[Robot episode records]

━━━━

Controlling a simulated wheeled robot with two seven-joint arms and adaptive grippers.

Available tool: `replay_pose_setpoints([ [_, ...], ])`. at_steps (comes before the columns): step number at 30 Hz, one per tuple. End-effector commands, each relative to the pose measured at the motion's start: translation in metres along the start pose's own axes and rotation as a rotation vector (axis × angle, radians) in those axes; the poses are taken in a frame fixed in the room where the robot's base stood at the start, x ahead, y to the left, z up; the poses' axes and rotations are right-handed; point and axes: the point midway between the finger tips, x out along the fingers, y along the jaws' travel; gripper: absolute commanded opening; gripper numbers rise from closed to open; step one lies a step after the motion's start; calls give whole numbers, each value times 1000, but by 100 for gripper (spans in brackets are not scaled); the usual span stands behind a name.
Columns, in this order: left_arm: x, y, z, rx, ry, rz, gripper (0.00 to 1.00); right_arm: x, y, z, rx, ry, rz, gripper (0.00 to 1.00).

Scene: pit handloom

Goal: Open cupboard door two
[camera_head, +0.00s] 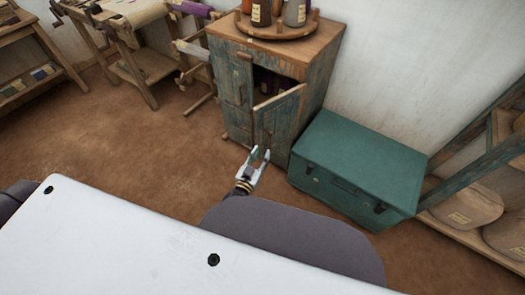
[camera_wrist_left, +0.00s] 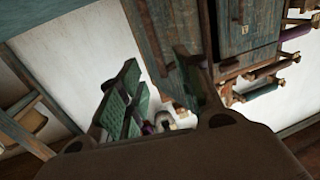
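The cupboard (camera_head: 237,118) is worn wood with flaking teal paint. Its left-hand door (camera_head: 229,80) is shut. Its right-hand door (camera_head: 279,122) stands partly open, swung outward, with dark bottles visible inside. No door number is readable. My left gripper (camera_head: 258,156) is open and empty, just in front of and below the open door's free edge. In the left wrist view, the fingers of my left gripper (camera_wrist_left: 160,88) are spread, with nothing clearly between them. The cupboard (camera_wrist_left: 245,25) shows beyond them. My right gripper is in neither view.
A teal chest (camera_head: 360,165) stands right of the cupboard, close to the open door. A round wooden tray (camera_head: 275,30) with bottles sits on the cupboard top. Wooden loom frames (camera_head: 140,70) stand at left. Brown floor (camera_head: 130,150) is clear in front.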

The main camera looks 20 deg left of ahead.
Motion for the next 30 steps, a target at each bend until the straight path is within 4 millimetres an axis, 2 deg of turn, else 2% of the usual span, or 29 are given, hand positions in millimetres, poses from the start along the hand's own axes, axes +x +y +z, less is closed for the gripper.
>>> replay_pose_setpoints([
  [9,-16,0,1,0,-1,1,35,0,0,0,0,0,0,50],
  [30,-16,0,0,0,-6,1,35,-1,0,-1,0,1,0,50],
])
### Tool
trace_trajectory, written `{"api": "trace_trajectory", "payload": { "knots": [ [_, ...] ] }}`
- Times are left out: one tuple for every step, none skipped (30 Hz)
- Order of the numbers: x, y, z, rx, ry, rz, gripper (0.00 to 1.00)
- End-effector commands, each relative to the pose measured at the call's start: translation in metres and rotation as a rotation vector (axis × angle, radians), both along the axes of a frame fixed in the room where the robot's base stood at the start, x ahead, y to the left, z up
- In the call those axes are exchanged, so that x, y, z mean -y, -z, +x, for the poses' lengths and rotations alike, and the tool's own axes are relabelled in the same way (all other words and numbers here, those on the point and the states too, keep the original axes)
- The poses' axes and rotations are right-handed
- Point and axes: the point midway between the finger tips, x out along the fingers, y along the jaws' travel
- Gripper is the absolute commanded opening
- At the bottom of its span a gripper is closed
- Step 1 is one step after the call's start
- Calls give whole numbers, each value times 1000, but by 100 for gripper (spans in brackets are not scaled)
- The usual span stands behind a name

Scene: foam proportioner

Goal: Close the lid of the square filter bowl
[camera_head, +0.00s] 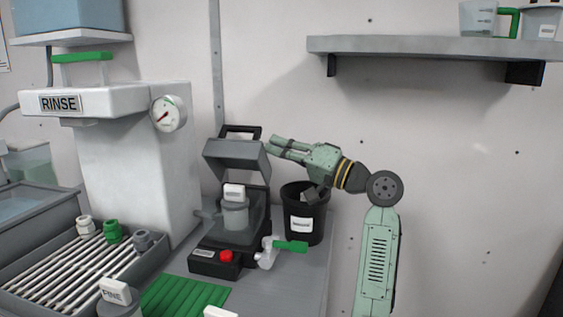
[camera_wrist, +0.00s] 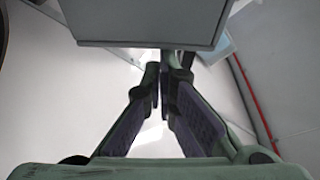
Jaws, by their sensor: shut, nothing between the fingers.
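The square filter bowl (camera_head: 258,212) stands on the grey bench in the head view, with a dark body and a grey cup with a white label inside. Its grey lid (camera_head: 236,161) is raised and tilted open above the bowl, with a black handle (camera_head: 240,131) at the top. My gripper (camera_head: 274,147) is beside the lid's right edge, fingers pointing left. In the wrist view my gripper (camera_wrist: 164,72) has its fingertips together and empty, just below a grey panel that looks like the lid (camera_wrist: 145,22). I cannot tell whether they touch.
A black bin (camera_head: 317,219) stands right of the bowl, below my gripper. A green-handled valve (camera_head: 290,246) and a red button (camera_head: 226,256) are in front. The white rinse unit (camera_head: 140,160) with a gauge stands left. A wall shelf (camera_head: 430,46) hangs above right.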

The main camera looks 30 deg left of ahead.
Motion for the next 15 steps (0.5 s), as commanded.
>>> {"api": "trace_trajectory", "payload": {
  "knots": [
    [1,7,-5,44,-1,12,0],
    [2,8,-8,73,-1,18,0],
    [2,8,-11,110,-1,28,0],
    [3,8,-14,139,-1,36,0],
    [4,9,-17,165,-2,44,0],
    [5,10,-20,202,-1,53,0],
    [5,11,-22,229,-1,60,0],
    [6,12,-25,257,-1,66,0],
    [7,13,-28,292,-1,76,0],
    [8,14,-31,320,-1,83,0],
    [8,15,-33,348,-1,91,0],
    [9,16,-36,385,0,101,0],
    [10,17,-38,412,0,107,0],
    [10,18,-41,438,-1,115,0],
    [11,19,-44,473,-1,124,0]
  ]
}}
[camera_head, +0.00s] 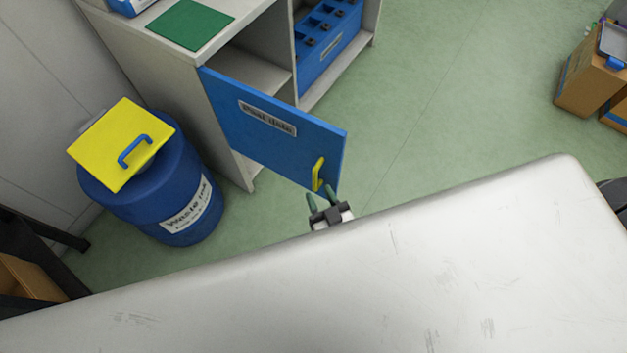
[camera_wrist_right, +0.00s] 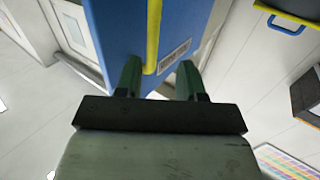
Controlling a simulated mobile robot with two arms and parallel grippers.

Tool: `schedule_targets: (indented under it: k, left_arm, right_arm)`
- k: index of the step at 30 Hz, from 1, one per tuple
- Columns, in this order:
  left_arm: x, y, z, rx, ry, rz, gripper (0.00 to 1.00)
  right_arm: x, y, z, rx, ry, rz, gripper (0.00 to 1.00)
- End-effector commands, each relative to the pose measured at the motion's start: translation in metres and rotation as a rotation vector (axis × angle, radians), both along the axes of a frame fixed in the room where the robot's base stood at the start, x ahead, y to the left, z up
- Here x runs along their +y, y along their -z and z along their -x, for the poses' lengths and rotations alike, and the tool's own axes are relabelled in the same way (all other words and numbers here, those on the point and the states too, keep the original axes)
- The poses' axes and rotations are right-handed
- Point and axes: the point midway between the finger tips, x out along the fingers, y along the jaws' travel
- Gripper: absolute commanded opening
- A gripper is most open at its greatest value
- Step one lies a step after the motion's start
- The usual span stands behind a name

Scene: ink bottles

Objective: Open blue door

━━━━

GIVEN REQUEST » Write out every entry again word for word, without any of the pictures.

CORRECT RESULT »
Controlling a simulated wheeled robot with two seven-joint arms and adaptive grippers.

Available tool: `replay_pose_setpoints([ [_, ...], ])`. at_steps (comes before the columns): step number at 30 Hz, one per tuple. End-effector commands, each relative to the pose measured at the motion's start: translation in metres along the start pose's own axes and rotation as a rotation vector (axis × angle, radians) in those axes; the poses are taken in a frame fixed in the room where the robot's base stood at the start, x ahead, y to the left, z up; the poses' axes and rotations are right-handed; point and axes: the point midway between the finger tips, x out along the fingers, y along the jaws' travel; gripper: absolute commanded opening; gripper numbers rise from closed to open; step one lies a step after the motion's start; calls give whole numbers, each value times 1000, but by 100 for gripper (spans in brackets are not scaled); the usual span stands behind a name.
Columns, in this order: left_arm: x, y, z, rx, ry, rz, gripper (0.00 to 1.00); right_arm: x, y, z, rx, ry, rz, gripper (0.00 to 1.00).

Scene: pit handloom

Goal: Open cupboard door two
[camera_head, +0.00s] 
[camera_wrist_left, +0.00s] 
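The cupboard (camera_head: 237,118) is worn wood with flaking teal paint. Its left-hand door (camera_head: 229,80) is shut. Its right-hand door (camera_head: 279,122) stands partly open, swung outward, with dark bottles visible inside. No door number is readable. My left gripper (camera_head: 258,156) is open and empty, just in front of and below the open door's free edge. In the left wrist view, the fingers of my left gripper (camera_wrist_left: 160,88) are spread, with nothing clearly between them. The cupboard (camera_wrist_left: 245,25) shows beyond them. My right gripper is in neither view.
A teal chest (camera_head: 360,165) stands right of the cupboard, close to the open door. A round wooden tray (camera_head: 275,30) with bottles sits on the cupboard top. Wooden loom frames (camera_head: 140,70) stand at left. Brown floor (camera_head: 130,150) is clear in front.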

The main camera looks 20 deg left of ahead.
Motion for the next 30 steps, a target at each bend until the straight path is within 4 millimetres an axis, 2 deg of turn, else 2% of the usual span, or 29 are given, hand positions in millimetres, poses from the start along the hand's own axes, axes +x +y +z, less is closed for the gripper.
>>> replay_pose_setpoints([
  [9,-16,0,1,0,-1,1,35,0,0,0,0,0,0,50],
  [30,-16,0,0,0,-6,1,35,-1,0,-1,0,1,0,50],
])
### Tool
trace_trajectory, written `{"api": "trace_trajectory", "payload": { "knots": [ [_, ...] ] }}`
- Times are left out: one tuple for every step, none skipped (30 Hz)
- Order of the numbers: x, y, z, rx, ry, rz, gripper (0.00 to 1.00)
- End-effector commands, each relative to the pose measured at the call's start: translation in metres and rotation as a rotation vector (axis × angle, radians), both along the axes of a frame fixed in the room where the robot's base stood at the start, x ahead, y to the left, z up
- In the call those axes are exchanged, so that x, y, z mean -y, -z, +x, for the poses' lengths and rotations alike, and the tool's own axes are relabelled in the same way (all other words and numbers here, those on the point and the states too, keep the original axes)
- The poses' axes and rotations are right-handed
- Point and axes: the point midway between the finger tips, x out along the fingers, y along the jaws' travel
- Gripper is the absolute commanded opening
- At the bottom of its span a gripper is closed
- Step 1 is one step after the call's start
- Calls give whole numbers, each value times 1000, but by 100 for gripper (spans in brackets are not scaled)
- The usual span stands behind a name

Scene: foam proportioner

Goal: Close the lid of the square filter bowl
[camera_head, +0.00s] 
[camera_wrist, +0.00s] 
Jaws, by their sensor: shut, nothing between the fingers.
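The square filter bowl (camera_head: 258,212) stands on the grey bench in the head view, with a dark body and a grey cup with a white label inside. Its grey lid (camera_head: 236,161) is raised and tilted open above the bowl, with a black handle (camera_head: 240,131) at the top. My gripper (camera_head: 274,147) is beside the lid's right edge, fingers pointing left. In the wrist view my gripper (camera_wrist: 164,72) has its fingertips together and empty, just below a grey panel that looks like the lid (camera_wrist: 145,22). I cannot tell whether they touch.
A black bin (camera_head: 317,219) stands right of the bowl, below my gripper. A green-handled valve (camera_head: 290,246) and a red button (camera_head: 226,256) are in front. The white rinse unit (camera_head: 140,160) with a gauge stands left. A wall shelf (camera_head: 430,46) hangs above right.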

The main camera looks 30 deg left of ahead.
Motion for the next 15 steps (0.5 s), as commanded.
>>> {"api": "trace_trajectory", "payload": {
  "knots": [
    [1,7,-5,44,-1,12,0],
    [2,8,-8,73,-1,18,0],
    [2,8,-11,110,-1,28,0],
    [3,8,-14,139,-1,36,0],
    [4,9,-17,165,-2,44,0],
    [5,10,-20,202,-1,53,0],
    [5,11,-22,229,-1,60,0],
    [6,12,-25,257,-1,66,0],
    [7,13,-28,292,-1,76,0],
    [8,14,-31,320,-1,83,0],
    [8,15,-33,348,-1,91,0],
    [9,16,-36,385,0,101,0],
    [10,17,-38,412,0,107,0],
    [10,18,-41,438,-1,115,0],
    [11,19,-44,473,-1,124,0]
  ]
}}
[camera_head, +0.00s] 
[camera_wrist_right, +0.00s] 
Controlling a simulated mobile robot with two arms and parallel grippers.

Tool: `schedule_targets: (indented under it: k, left_arm, right_arm)`
- k: index of the step at 30 Hz, from 1, one per tuple
- Columns, in this order:
  left_arm: x, y, z, rx, ry, rz, gripper (0.00 to 1.00)
  right_arm: x, y, z, rx, ry, rz, gripper (0.00 to 1.00)
- End-effector commands, each relative to the pose measured at the motion's start: translation in metres and rotation as a rotation vector (axis × angle, radians), both along the axes of a frame fixed in the room where the robot's base stood at the start, x ahead, y to the left, z up
- Here x runs along their +y, y along their -z and z along their -x, for the poses' lengths and rotations alike, and the tool's own axes are relabelled in the same way (all other words and numbers here, those on the point and the states too, keep the original axes)
- The poses' axes and rotations are right-handed
- Point and axes: the point midway between the finger tips, x out along the fingers, y along the jaws' travel
- Gripper: absolute commanded opening
- A gripper is most open at its greatest value
- Step one lies a step after the motion's start
- The usual span stands behind a name

Scene: ink bottles

Objective: Open blue door

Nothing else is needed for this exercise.